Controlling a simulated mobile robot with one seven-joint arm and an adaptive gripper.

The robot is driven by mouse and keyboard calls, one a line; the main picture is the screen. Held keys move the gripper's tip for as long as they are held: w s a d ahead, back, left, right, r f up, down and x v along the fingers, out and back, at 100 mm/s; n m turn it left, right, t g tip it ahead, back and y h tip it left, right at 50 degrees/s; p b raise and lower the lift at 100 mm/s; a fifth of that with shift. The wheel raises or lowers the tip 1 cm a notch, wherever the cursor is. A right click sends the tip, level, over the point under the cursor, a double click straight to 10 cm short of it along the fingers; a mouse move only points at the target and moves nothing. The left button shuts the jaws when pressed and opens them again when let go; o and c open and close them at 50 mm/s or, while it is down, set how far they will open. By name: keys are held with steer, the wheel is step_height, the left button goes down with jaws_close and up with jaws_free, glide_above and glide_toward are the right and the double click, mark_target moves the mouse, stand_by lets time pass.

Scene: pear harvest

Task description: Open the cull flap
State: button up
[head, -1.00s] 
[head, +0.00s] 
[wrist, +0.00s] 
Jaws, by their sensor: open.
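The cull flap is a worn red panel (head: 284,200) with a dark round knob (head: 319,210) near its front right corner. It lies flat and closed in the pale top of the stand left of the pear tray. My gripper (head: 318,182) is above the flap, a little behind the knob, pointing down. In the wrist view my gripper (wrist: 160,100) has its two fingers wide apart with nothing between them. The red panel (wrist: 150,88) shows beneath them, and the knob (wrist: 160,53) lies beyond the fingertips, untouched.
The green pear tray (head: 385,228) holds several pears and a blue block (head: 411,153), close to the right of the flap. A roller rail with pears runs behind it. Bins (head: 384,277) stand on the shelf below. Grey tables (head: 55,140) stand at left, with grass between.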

## Description of the task
Would you reproduce the material above in full, exactly as given?

## Answer for the task
Controlling a simulated mobile robot with one seven-joint arm and an adaptive gripper.

The robot is driven by mouse and keyboard calls, one a line; the main picture is the screen. Held keys move the gripper's tip for as long as they are held: w s a d ahead, back, left, right, r f up, down and x v along the fingers, out and back, at 100 mm/s; n m turn it left, right, t g tip it ahead, back and y h tip it left, right at 50 degrees/s; p b raise and lower the lift at 100 mm/s; a fifth of that with shift. The wheel raises or lowers the tip 1 cm a notch, wherever the cursor is. A right click sends the tip, level, over the point under the cursor, a double click straight to 10 cm short of it along the fingers; a mouse move only points at the target and moves nothing. The left button shuts the jaws when pressed and opens them again when let go; o and c open and close them at 50 mm/s or, while it is down, set how far they will open. By name: keys are held with steer, the wheel is step_height, the left button goes down with jaws_close and up with jaws_free, glide_above and glide_toward are the right and the double click, mark_target moves the mouse, stand_by lets time pass.

Scene: pear harvest

Task description: Open the cull flap
State: button up
[head, -1.00s] 
[head, +0.00s] 
[wrist, +0.00s] 
Jaws, by their sensor: open.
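The cull flap is a worn red panel (head: 284,200) with a dark round knob (head: 319,210) near its front right corner. It lies flat and closed in the pale top of the stand left of the pear tray. My gripper (head: 318,182) is above the flap, a little behind the knob, pointing down. In the wrist view my gripper (wrist: 160,100) has its two fingers wide apart with nothing between them. The red panel (wrist: 150,88) shows beneath them, and the knob (wrist: 160,53) lies beyond the fingertips, untouched.
The green pear tray (head: 385,228) holds several pears and a blue block (head: 411,153), close to the right of the flap. A roller rail with pears runs behind it. Bins (head: 384,277) stand on the shelf below. Grey tables (head: 55,140) stand at left, with grass between.

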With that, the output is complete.